- _STATED EXERCISE_
Copy each line in which the string "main" occurs.

======

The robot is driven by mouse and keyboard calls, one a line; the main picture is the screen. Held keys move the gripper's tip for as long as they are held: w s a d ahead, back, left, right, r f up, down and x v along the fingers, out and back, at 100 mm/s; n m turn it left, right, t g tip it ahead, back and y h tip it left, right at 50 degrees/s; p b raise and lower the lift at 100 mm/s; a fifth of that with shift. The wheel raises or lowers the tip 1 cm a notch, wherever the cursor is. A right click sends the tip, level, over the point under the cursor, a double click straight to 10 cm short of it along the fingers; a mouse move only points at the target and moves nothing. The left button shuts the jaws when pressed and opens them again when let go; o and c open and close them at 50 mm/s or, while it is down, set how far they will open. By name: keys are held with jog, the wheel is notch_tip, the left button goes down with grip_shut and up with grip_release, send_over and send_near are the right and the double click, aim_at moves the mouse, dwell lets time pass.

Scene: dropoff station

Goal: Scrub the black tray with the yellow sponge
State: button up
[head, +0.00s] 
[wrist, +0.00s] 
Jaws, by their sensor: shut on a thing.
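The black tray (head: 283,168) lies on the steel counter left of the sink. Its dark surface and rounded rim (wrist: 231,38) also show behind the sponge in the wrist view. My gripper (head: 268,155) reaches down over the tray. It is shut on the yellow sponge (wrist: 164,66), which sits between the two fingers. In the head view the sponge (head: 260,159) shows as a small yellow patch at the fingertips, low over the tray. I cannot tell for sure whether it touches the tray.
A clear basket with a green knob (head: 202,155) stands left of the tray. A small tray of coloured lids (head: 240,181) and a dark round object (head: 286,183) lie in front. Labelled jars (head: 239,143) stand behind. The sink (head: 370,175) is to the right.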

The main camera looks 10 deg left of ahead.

======

- _TASK RESULT_
The robot is driven by mouse and keyboard calls, one a line; the main picture is the screen. Held keys move the gripper's tip for as long as they are held: w s a d ahead, back, left, right, r f up, down and x v along the fingers, out and back, at 100 mm/s; n m turn it left, right, t g tip it ahead, back and y h tip it left, right at 50 degrees/s; p b raise and lower the lift at 100 mm/s; a fifth of that with shift. The wheel raises or lowers the tip 1 cm a notch, wherever the cursor is. A right click sends the tip, level, over the point under the cursor, a double click straight to 10 cm short of it along the fingers; a mouse move only points at the target and moves nothing. The left button shuts the jaws when pressed and opens them again when let go; o and c open and close them at 50 mm/s or, while it is down, set how far they will open. By name: keys are held with jog, the wheel is notch_tip, the left button goes down with grip_shut and up with grip_release, send_over and send_near are the right and the double click, aim_at moves the mouse, dwell lets time pass.
The main camera looks 10 deg left of ahead.

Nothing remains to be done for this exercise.